Use Video Storytelling to Strengthen Your Brand

Video storytelling is an incredibly powerful tool used by brands looking to deepen their relationship with customers and clients. It’s an essential technique that should have a crucial place in the content marketing strategy of any business looking to make themselves not only heard, but remembered in these social and content-intensive times.

When it comes to your brand, storytelling is about creating a content marketing culture that is customer-centric. For some time, marketers have been moving away from the traditional selling tactics of regular TV advertising—it’s no longer enough to just say your product is great. The consumer needs to feel as though they share the values of your brand. They need to feel part of the story.

Guinness basketball commercial
photo credit: YouTube.com

Why is storytelling an effective marketing technique?

Storytelling is patterned cognitive play, says Brian Boyd, author of The Origin of Stories. Our fondness for storytelling, he explains, sharpens social cognition, encourages cooperation, and fosters creativity. All in all, stories celebrate our culture and serve as a testament to the lives we lead.

When it comes to marketing, stories make messages pass more easily. Video production company TellyJuice create video content for a range of national brands. Storytelling is at the heart of what they do. Why? “We are hardwired to engage with stories,” they write, “they make us want to find out more.” That’s why video marketing specialists work with clients to uncover stories about their businesses, allowing customers to connect with them on a deeper level.

Stories have the power to electrify, to inform and educate your audience, moving people to take action and—ultimately—get results.

Use video storytelling to convey emotion

Guinness is no stranger to effective brand storytelling, but this video is an exercise in brand storytelling with a big heart. The concept sees a group of guys playing wheelchair basketball with a twist: only one of the men in the group actually requires use of a wheelchair. The others take part in the sport so as to include that friend who might otherwise have been excluded. Afterward, they celebrate with a round of Guinness as a voiceover reminds viewers that “the choices we make reveal the true nature of our character.”

By presenting a group of athletic, beer-drinking men who are defined as much by their kindness as their physical strength, its an advert we’re unlikely to forget. More than that, it associates Guinness with type of masculinity that has long been absent from beer advertising, and one we should be proud to associate ourselves with.

Be true to your roots

Tapping into its origins and evoking whiskey-soaked Americana is a rather intuitive strategy for Jack Daniel’s, whose product is defined as much by the small town in which it is exclusively manufactured as it defines the the town itself.

To commemorate their 150th anniversary, the whiskey giant released an ad entitled ‘Our Town’, featuring the people of Lynchburg, Tennessee. The approach feels authentic because, after all these years, the brand still calls a picturesque Tennessee town with a population of just 600 people home. What is notable in the ad is that the whisky product barely gets a mention. Instead, it’s about who the people behind that brand are, and where they come from.

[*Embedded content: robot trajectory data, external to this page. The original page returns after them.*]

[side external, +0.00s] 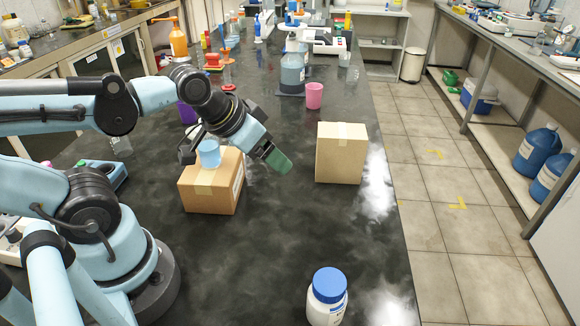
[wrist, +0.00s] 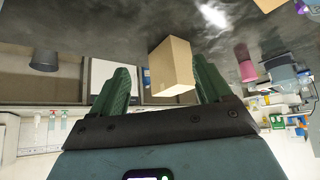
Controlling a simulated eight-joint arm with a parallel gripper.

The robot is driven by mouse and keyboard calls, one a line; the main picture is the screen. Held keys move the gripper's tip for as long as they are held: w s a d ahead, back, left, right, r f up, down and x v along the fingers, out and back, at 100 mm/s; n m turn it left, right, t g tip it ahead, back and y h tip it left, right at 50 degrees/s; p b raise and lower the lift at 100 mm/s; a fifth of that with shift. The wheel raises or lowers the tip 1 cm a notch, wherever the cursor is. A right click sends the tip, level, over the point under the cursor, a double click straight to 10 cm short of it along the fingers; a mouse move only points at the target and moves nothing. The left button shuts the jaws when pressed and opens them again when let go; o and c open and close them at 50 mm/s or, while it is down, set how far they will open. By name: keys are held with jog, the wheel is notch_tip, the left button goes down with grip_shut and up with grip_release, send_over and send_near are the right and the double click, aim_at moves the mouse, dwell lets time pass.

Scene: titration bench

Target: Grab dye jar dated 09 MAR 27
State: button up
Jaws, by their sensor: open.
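A white jar with a blue lid (side external: 327,297) stands upright at the near edge of the side external view. Its label faces partly away and no date can be read. No jar shows in the wrist view. My gripper (side external: 277,160) is above the bench between two cardboard boxes, well beyond the white jar and apart from it. In the wrist view my gripper (wrist: 165,82) has its two green fingers spread, with nothing held. The right-hand box (side external: 340,153) shows between the fingers in the wrist view (wrist: 172,66), beyond them.
A second cardboard box (side external: 208,194) stands left of my gripper with a light blue cup-like object (side external: 209,153) at its top. A pink cup (side external: 314,95) and a large blue-grey bottle (side external: 292,72) stand farther back. The black bench (side external: 265,255) is clear around the white jar.

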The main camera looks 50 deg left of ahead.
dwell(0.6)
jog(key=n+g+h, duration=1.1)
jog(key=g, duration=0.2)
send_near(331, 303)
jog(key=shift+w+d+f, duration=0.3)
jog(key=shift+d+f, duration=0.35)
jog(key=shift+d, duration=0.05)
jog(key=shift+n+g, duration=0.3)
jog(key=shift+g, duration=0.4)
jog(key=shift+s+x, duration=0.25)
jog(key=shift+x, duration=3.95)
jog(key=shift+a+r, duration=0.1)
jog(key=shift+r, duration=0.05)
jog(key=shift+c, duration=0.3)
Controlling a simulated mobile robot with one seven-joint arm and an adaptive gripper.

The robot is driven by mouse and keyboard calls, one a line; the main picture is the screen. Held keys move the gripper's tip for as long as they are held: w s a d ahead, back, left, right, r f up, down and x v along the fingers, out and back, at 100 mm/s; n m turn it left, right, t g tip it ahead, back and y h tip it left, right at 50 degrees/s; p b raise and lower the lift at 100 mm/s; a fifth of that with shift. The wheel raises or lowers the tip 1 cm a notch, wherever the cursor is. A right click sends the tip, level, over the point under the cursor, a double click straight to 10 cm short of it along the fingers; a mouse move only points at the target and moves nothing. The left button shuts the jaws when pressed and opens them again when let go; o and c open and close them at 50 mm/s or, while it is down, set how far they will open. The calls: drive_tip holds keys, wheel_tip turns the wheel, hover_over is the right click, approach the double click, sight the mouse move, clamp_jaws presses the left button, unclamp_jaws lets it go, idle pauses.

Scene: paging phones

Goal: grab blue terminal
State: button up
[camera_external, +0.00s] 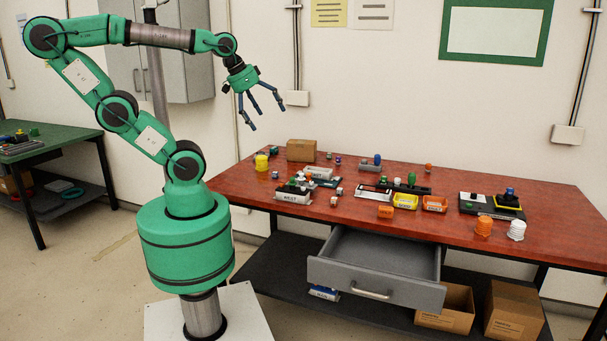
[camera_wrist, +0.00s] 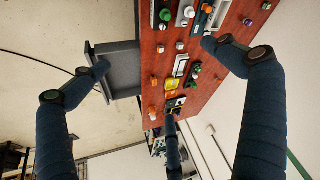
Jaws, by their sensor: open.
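My gripper (camera_external: 264,114) is open and empty, its dark blue fingers spread in the air above and left of the red table (camera_external: 560,222). Two small blue pieces show in the external view. One blue piece (camera_external: 377,159) stands at the back of the table on a grey block. Another, darker blue piece (camera_external: 509,194) sits at the right on a black and yellow holder (camera_external: 508,206). I cannot tell which is the blue terminal. In the wrist view the spread fingers frame the table, well apart from the parts, which are too small to identify surely.
An open grey drawer (camera_external: 375,271) juts from the table's front. Yellow (camera_external: 405,201) and orange (camera_external: 435,204) bins, a white labelled block (camera_external: 293,195), and orange (camera_external: 484,227) and white (camera_external: 516,230) spools stand among several small parts. A cardboard box (camera_external: 301,150) is at the back left.

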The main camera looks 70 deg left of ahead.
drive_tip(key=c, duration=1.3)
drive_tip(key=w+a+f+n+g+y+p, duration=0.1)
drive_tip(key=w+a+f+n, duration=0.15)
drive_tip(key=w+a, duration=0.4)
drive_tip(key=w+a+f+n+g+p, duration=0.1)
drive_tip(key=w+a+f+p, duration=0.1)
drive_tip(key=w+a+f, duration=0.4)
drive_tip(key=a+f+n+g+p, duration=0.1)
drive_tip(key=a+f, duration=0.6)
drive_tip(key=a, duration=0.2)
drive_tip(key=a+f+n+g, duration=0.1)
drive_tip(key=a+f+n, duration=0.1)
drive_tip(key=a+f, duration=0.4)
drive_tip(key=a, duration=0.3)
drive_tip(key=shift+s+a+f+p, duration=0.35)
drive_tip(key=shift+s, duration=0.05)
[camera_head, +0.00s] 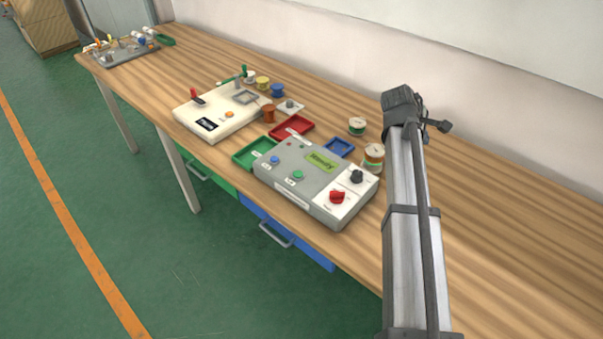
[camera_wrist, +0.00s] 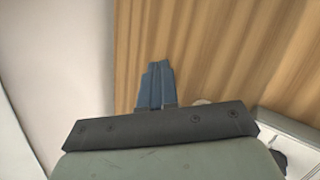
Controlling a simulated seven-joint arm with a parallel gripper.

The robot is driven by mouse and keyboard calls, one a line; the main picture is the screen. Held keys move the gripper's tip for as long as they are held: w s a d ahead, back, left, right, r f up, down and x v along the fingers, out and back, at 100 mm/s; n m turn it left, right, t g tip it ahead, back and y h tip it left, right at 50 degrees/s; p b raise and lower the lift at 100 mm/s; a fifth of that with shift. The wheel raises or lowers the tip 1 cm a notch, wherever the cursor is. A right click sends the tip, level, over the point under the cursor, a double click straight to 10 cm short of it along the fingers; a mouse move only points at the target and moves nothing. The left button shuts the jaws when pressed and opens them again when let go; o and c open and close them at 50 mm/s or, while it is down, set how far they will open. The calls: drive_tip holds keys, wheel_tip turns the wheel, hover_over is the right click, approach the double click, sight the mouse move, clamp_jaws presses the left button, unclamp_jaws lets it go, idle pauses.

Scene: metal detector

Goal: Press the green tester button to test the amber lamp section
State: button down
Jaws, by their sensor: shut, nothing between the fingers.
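A grey control box (camera_head: 318,208) stands on the wooden table in the head view. It carries a green button (camera_head: 298,175), a blue button (camera_head: 275,160), a red knob (camera_head: 337,197) and a black knob (camera_head: 357,177). A white device (camera_head: 215,130) with a small amber round part (camera_head: 229,114) stands further left. My gripper's fingers (camera_wrist: 155,85) are shut and empty in the wrist view, with bare wood behind them. In the head view my arm rises right of the grey box; its fingertips cannot be made out. A corner of a box with a dark knob (camera_wrist: 280,158) shows at lower right in the wrist view.
A green tray (camera_head: 254,152), a red tray (camera_head: 291,127) and a blue tray (camera_head: 340,147) lie around the grey box. Wire spools (camera_head: 374,156) stand close to my arm. A wall (camera_head: 510,130) runs behind the table. The table's right end is bare.

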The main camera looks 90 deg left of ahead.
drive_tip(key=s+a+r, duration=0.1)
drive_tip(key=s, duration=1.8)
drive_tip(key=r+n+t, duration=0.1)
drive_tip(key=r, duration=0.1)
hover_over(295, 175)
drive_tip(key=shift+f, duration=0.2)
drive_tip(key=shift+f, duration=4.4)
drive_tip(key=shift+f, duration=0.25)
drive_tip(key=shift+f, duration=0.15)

https://www.youtube.com/watch?v=A5vLV_tWVaw

Make your brand real

Google don’t really have to market themselves anymore (they never really did), but have instead been working on ways to keep users engaged. This 2013 video is a perfect version of how Google hopes to cement itself as a resource in the everyday lives of its users, bringing people together.

In the campaign, a granddaughter in India decides to surprise her grandfather by reuniting him with a childhood friend from whom he was separated during The Partition, and who now resides in Pakistan. The goal is achieved with a little help from Google Search. It’s all part of the search engine’s wider strategy to become more human.

A follow-up ad extended the story further, allowing the search engine to convey another of their ‘liberating’ features: language localisation. The reunited grandfathers want to make biryani, but reach a hurdle when they don’t know an ingredient local name. With a little help from Google Search, they manage. The adverts tell the story of how Google is making lives not only easier, but better.

Be part of something bigger

For years, Dove have focused on ‘real’ people, part of their Dove Campaign for Real Beauty that challenges how the media portrays women. It’s certainly an interesting take on an industry that has historically purported to ‘transform’, augment and ‘reinvent’ the physical appearance both women and men through use of beauty products.

The latest incarnation of this is the #MyBeautyMySay campaign, that takes its inspiration from results of its 2016 Dove Global Beauty and Confidence Report, which found 54% of women claimed to have “low body confidence”. The ad tells the story of women of different shapes and vocations talking about their looks—and reminds people the only perception of beautiful that matters is their own.

Quoting Joe Pulizzi as featured in Chief Content Officer magazine: “It is not about what one sells but about what one stands for. That is the way to differentiate oneself.” Content marketing these days is about brands taking a stand.

Incorporate video storytelling into your wider brand marketing strategy

With the shift to inbound marketing, businesses and brands will become more reliant on video storytelling to help convey their unique benefits and differences. It’s important, throughout, to make your brand story a page turner, by focusing on the campaign at the centre of your efforts. Leave your audience wanting more, and they’ll come back again and again.